“We can’t solve problems by using the same kind of thinking we used when we created them.” Albert Einstein

This is the garden at a nature sanctuary on June 28th, 2018.

Another view of the garden on June 28th, 2018.

This is the garden on April 28th, the year before the above pictures were taken. Every year, this Nature Sanctuary has volunteer workdays where people come to plant native plants and feel good about helping nature. Often these events are for corporate donors. The few staff are then unable to maintain the areas that had been planted. I knew if the weeds were not removed until the prairie plants had become established then many prairie plants would be crowded out. I knew something had to be done, so I volunteered to weed this and other gardens. This garden was right outside the large windows with the grand view and I did not want people to think a native plant garden was a bunch of weeds.

This image shows when I started removing the weeds. There were a lot of weeds. I weeded this garden for five years.

Here is one of the piles from a few hours of weeding.

This is the garden today, May 6th, 2023. It has been sprayed with herbicide.

View of the garden from the corner.

The herbicide spraying killed the invading creeping Charlie. However, heat from prescribed burning would also have done this without killing native plants. Creeping Charlie will again creep into this garden from the edges. That is what it does.

The spraying will kill the native plants. However, it won’t do much to the bindweed.

This is an invasive field thistle that has been sprayed. Is this good? No, because the field thistle will grow back in the same spot next year. The herbicide has eliminated the competition from the decade old native plants, favoring the field thistle. Last year, the field thistles in this garden were hand-wicked with herbicide. As you can see, the field thistles are back. Instead of realizing herbicide is not working to control the thistles, the entire garden was sprayed. When something is not working, doing even more of it is usually not going to work better.
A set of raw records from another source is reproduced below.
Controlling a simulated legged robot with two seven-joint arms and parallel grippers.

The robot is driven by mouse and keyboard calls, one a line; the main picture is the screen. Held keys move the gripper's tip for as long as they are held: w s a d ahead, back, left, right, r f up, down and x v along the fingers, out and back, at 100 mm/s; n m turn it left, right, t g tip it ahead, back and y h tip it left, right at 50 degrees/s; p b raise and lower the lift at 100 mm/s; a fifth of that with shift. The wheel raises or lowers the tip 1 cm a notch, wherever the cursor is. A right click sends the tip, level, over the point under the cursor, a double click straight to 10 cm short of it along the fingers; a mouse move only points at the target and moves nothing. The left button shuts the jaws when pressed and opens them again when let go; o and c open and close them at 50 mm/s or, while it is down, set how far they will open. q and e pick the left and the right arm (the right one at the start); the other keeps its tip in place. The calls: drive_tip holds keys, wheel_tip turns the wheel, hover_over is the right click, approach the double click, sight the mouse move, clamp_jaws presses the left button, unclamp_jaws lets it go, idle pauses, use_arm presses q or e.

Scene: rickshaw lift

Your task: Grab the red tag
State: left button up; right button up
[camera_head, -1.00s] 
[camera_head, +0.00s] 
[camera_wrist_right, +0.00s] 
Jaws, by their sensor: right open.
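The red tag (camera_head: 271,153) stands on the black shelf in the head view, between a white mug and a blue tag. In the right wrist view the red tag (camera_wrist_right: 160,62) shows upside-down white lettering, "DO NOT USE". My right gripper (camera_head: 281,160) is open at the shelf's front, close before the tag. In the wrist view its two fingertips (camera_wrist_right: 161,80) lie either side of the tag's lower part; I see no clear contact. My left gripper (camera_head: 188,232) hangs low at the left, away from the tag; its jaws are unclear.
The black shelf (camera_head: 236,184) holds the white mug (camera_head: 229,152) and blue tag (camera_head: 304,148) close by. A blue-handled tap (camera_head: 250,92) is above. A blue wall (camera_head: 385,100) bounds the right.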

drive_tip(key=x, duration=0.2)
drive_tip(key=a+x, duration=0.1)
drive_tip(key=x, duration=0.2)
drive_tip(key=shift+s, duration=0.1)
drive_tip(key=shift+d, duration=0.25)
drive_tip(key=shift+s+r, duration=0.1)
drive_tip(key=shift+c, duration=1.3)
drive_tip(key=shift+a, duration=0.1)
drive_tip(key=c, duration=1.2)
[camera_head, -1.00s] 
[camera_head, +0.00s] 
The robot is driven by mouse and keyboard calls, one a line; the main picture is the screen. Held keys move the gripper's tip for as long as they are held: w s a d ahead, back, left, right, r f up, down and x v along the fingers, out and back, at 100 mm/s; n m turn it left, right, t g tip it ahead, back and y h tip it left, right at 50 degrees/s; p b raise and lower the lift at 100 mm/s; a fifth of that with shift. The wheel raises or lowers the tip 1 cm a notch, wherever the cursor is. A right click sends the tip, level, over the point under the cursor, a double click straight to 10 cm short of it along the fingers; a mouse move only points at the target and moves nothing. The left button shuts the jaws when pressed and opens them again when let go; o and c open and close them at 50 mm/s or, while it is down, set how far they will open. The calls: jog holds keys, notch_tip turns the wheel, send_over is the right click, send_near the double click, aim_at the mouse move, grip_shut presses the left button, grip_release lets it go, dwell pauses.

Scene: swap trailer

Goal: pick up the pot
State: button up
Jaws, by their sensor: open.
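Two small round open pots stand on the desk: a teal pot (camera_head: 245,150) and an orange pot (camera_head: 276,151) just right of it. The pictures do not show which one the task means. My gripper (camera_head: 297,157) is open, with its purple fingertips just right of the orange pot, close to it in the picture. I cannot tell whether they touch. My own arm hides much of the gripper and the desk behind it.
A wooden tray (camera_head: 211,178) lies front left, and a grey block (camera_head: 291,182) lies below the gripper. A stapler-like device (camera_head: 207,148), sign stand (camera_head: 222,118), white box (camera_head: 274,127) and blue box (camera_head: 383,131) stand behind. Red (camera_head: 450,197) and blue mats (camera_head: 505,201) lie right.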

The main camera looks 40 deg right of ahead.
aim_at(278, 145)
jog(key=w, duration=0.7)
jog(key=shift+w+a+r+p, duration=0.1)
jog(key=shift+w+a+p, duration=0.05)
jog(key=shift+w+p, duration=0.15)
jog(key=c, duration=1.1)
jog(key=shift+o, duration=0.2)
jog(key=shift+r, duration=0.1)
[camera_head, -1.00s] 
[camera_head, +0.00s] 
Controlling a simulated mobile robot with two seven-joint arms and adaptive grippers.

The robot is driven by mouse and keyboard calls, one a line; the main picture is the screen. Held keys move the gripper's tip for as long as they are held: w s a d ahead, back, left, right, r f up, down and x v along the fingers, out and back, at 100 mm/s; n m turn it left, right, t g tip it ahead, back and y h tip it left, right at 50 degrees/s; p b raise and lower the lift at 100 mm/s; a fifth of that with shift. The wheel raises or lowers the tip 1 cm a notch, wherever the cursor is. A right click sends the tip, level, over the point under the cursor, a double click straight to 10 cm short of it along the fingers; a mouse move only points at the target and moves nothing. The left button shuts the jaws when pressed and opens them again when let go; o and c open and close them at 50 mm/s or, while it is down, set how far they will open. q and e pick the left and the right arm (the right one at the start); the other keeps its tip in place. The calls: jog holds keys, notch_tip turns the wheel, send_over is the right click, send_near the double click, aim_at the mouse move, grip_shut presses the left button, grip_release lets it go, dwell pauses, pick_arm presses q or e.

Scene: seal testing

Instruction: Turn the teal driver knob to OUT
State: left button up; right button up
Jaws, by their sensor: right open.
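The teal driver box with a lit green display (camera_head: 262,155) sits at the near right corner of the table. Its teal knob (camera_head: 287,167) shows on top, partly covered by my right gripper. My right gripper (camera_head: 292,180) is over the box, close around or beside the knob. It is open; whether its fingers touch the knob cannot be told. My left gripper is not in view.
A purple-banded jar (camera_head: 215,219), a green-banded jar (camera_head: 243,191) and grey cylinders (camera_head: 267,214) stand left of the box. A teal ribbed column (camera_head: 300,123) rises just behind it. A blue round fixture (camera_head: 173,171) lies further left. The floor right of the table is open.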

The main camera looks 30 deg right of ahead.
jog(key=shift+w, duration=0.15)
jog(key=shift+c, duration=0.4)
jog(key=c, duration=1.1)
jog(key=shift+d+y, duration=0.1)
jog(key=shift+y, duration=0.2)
The reason I know field thistle will not be killed by this spraying is I have personally applied glyphosate to field thistle at my home in every imaginable combination. I have cut the thistle and applied various concentrations of herbicide, up to concentrate (41 percent active ingredient), to cut stems. I have hand-wicked herbicide in concentrations up to the maximum suggested. The herbicide kills the top of the field thistle for that season, but as you can see in the above image, the field thistle is back the next year. Even with my careful application of herbicide, a patch of my lawn grass was killed.
Anyone who has walked down the edge of a Roundup (TM) Ready soybean field has seen that field thistle grows all along the edges. Sporadic drift of herbicide (varying with wind direction) favors field thistle, burdock, mugwort, and annual/biennial weeds.

This image shows a spot of invasive cool season grass that they missed spraying. Yes, the garden was initially full of cheat grass. It also had lawn grasses toward the back where little had been planted, and where I put no effort into removing lawn grasses. However, the too sparsely planted native species were holding their own. Cheat grass is a shallowly rooted annual that is easily pulled. With burning, the native species would have been favored over the lawn grasses. If native species had been planted more densely, controlling the invasive species would have been easier. Better yet, if topsoil full of invasive species had not been used to make the garden, then much of the weeding would not have been necessary.
I repeatedly asked for mulch and native plants to install so there would be something to fill the gaps and reduce the weeds. Neither mulch, nor native plants, were provided. Mulch was not provided, even though they had such an excess from chipping wood that they spread it on trails.
I also repeatedly asked that this garden be burned. The garden was only burned after I stopped weeding it. I was only finally told native plants would be purchased for this garden last year after they saw the result of my efforts being discontinued.

The white flowers in the above image are non-native Queen Anne’s lace (or wild carrot), a biennial, which has been observed to disappear as prairie reconstructions develop. This is the reason staff did not put effort toward removing it. When I was weeding the garden, I removed it for aesthetic reasons. The above picture was taken on July 27th, 2020, after the garden had been burned during the past dormant season.
Instead of maintaining the garden, or letting the established plants push out the weeds over time, the garden was sprayed with herbicide. They decided it would be cheaper to spray the entire garden with herbicide and replant. I hope this blog post convinces you this was the wrong decision.
After spraying, with the long-lived native species eliminated, the cheat grass, field thistle, creeping Charlie, tall goldenrod, and other weeds will be able to grow throughout the entire garden again unrestrained. Many of the long-lived prairie plants they install will not be able to survive without years of weeding until they are large enough to hold their own against the weeds. I weeded this garden for five years out of benevolence for my city. I will not be doing it again.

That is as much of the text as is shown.